§ **The exercise**
Render the material again word for word, skipping the pictures in it.

§ **Given material**
....................

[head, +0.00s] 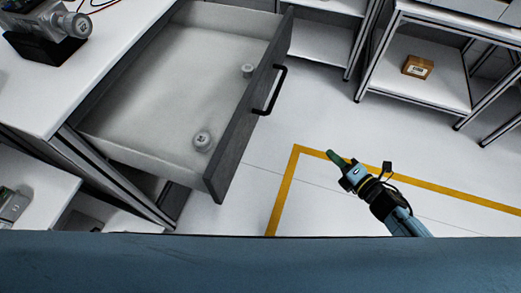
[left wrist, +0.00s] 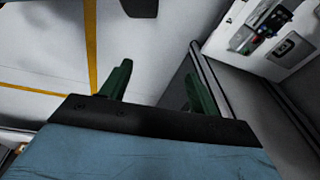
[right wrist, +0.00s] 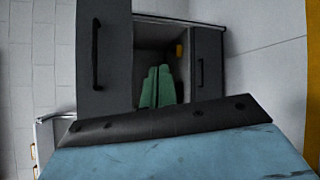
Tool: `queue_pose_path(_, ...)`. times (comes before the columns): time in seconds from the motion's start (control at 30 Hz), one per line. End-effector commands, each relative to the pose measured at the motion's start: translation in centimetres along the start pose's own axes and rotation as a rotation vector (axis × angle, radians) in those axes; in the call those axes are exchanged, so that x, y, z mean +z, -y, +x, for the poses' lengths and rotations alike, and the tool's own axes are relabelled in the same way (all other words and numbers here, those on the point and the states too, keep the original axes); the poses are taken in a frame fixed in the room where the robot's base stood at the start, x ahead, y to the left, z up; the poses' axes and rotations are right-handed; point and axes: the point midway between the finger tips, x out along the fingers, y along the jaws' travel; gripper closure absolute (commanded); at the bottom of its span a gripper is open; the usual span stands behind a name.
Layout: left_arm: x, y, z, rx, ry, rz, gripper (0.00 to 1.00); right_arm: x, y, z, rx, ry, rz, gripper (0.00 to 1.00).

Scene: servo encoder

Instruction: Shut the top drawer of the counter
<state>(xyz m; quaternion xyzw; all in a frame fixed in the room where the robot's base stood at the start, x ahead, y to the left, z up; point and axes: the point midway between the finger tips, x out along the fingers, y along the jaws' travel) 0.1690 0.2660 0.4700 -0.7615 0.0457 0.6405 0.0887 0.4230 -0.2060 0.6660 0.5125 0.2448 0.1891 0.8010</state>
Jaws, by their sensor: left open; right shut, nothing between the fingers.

....................

§ **Solution**
[head, +0.00s] 
[left wrist, +0.00s] 
[right wrist, +0.00s] 
Tool: `queue_pose_path(_, ...)`. times (comes before the columns): time in seconds from the motion's start (control at 30 Hz), one per line. End-effector commands, each relative to the pose measured at the motion's start: translation in centimetres along the start pose's own axes and rotation as a rotation vector (axis × angle, radians) in those axes; in the call those axes are exchanged, so that x, y, z mean +z, -y, +x, for the poses' lengths and rotations alike, and the tool's own axes are relabelled in the same way (all other words and numbers here, those on the point and the states too, keep the original axes); the poses are taken in a frame fixed in the room where the robot's base stood at the start, x ahead, y to the left, z up; the poses' axes and rotations are right-handed; point and axes: the point midway between the finger tips, x out along the fingers, y along the jaws' travel; gripper closure absolute (commanded); at the bottom of its span a gripper is open; the usual span stands behind a name.
Layout: left_arm: x, y, z, rx, ry, rz, gripper (0.00 to 1.00); right_arm: x, y, z, rx, ry, rz, gripper (0.00 to 1.00).

Scene: servo encoder

Instruction: Shut the top drawer of the counter
<state>(xyz m; quaternion xyzw; all in a frame fixed in the room where the robot's base stood at the start, x ahead, y to the left, z up; point and axes: the point midway between the finger tips, x out along the fingers, y along the jaws' travel) 0.1690 0.2660 0.4700 -0.7615 0.0457 0.6405 0.0887 0.4230 -0.2060 0.6660 0.5125 0.2448 0.1891 0.8010</state>
Jaws, by their sensor: left open; right shut, nothing between the fingers.

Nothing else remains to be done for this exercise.